▶ _YOUR GOAL_
Your task is to return, word for word, only the lines from the line with "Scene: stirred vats" through the close of the data. Exclude all pictures.

▶ _PROVIDED MATERIAL_
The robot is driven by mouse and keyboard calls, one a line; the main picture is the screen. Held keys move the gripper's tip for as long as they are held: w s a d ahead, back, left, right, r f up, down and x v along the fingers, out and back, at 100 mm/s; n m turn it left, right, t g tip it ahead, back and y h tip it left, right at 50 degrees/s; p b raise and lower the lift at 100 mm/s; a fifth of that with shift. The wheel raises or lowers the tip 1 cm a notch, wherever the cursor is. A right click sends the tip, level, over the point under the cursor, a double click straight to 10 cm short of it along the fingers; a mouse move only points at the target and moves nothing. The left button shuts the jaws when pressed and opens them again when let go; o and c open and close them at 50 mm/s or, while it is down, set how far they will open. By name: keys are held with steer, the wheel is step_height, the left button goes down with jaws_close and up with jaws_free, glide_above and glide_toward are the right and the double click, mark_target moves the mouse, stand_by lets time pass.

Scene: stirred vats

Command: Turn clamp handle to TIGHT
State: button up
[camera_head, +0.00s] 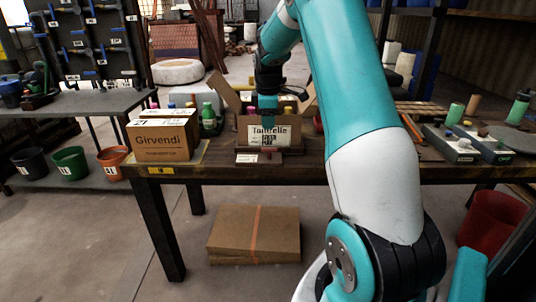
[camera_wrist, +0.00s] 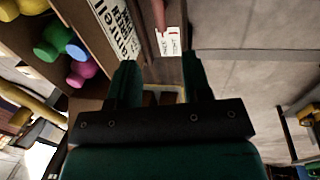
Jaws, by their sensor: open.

▶ _COMPLETE RESPONSE_
Scene: stirred vats

Command: Turn clamp handle to TIGHT
State: button up
[camera_head, +0.00s] 
[camera_wrist, +0.00s] 
Jaws, by their sensor: open.

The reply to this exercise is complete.